Literatur

Warten auf das Ende

Burkhard Spinnen
Der Schriftsteller Burkhard Spinnen sucht beim Schreiben nach dem richtigen Ende © picture alliance/dpa/Foto: Uwe Zucchi
Burkhard Spinnen im Gespräch mit Ute Welty  · 31.12.2016
Wenn dem Anfang ein Zauber innewohnt, was macht dann das Ende aus? Zum Jahresende 2016 betont der Schriftsteller Burkhard Spinnen, dass ihn das Nachdenken über das Ende beim Schreiben anspornt.
Im vergangenen Jahr erschienen die gesammelten Erzählungen von Burkhard Spinnen unter dem Titel "Hauptgewinn". Und in der Tat gäbe es Schriftsteller, die zuerst das Ende einer Geschichte verfassen. Er gehöre aber nicht dazu, sagte Burkhard Spinnen im Deutschlandradio Kultur. So habe er in der Werkschau keine einzige Geschichte damit angefangen, dass er das Ende zuerst geschrieben habe. "Ganz im Gegenteil. Es ist eigentlich die große Herausforderung für mich beim Schreiben, mir ein Ende auszudenken, dass zum Anfang passt." Es halte ihn bei der Arbeit und stifte Energie, dass er nicht wisse, wie die Erzählung ausgehe, wenn er anfange.

Wie beim Schachspiel

Das richtige Ende zu finden, sei ein wenig wie beim Schachspiel. "Man bringt die Figuren in eine bestimmte Konstellation und dann reduziert sich auch die Zahl dessen, was noch passieren kann." Es müsse sich etwas aus einer bestimmten Konstellation heraus ergeben. Ein gutes Ende sei ein Ende, dass den Leser überrasche und gleichzeitig davon überzeuge, dass es nur so habe enden können.

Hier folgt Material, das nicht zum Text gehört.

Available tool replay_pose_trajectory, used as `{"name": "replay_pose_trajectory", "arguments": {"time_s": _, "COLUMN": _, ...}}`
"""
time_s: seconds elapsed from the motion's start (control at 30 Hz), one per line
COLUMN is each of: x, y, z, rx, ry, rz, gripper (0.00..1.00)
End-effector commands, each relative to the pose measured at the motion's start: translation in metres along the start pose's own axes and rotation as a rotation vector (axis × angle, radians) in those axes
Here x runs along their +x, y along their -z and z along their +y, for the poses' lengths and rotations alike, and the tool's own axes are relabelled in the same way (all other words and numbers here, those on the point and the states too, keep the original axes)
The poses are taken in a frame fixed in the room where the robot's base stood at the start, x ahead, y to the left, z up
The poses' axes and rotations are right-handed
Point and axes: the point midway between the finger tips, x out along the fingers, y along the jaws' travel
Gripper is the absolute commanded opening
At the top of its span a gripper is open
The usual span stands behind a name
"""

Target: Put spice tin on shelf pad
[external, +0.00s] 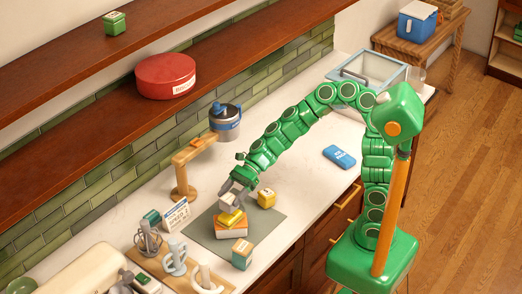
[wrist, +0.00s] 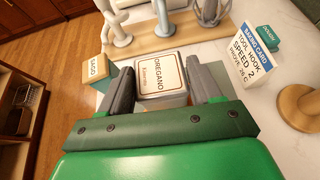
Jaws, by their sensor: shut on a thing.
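My gripper (external: 236,190) is shut on a spice tin with a white label reading OREGANO (wrist: 158,73). In the wrist view the tin sits between my two fingers (wrist: 165,82). In the external view the pale tin (external: 228,200) is just above a yellow tin (external: 232,217), which lies on an orange tin with a white front (external: 231,230). I cannot tell whether the held tin touches the yellow one. The stack stands on a grey-green mat (external: 268,227) on the counter. No pad shows on the wall shelves.
A yellow tin (external: 266,198) and a SAGO tin (external: 242,254) stand near the stack. A wooden stand (external: 184,180), baking card (external: 176,214) and utensils (external: 174,257) are to the left. A red tin (external: 166,76) is on the lower shelf (external: 105,112). The counter near the blue packet (external: 339,157) is mostly clear.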

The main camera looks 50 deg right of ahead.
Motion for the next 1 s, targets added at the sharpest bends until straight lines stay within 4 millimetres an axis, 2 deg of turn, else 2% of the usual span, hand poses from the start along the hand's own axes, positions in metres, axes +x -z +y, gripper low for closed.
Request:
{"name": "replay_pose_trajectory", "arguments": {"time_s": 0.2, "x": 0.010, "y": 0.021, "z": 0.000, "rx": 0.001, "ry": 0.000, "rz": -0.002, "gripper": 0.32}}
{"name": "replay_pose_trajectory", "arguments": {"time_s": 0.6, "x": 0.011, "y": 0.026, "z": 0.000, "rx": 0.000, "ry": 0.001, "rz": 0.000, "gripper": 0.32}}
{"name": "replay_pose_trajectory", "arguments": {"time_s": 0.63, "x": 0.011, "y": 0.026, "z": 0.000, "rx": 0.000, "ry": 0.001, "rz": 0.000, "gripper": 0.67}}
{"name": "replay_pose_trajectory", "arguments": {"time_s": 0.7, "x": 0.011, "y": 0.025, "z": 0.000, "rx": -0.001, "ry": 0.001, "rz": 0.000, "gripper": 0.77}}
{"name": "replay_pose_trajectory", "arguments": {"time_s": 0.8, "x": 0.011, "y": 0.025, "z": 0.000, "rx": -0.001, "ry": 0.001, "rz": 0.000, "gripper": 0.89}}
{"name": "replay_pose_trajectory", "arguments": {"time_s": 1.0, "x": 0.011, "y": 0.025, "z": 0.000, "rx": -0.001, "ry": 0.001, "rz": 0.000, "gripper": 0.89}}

Das Interview im Wortlaut:

Ute Welty: "Und jedem Anfang wohnt ein Zauber inne, der uns beschützt und der uns hilft zu leben", schreibt Hermann Hesse für den Band "Lebensstufen", der 1986 erscheint und eine ganze Reihe von autobiografischen Texten vereint, die sich mit den Phasen des Lebens beschäftigen, aber wenn dem Anfang ein Zauber innewohnt, was macht dann das Ende aus, das Ende eines Gedichtes, eine Romans, eines Films. Ob das Happy End immer auch ein gutes Ende ist, das bespreche ich heute Morgen am Ende des Jahres 2016 mit dem Schriftsteller Burkhard Spinnen. Guten Morgen!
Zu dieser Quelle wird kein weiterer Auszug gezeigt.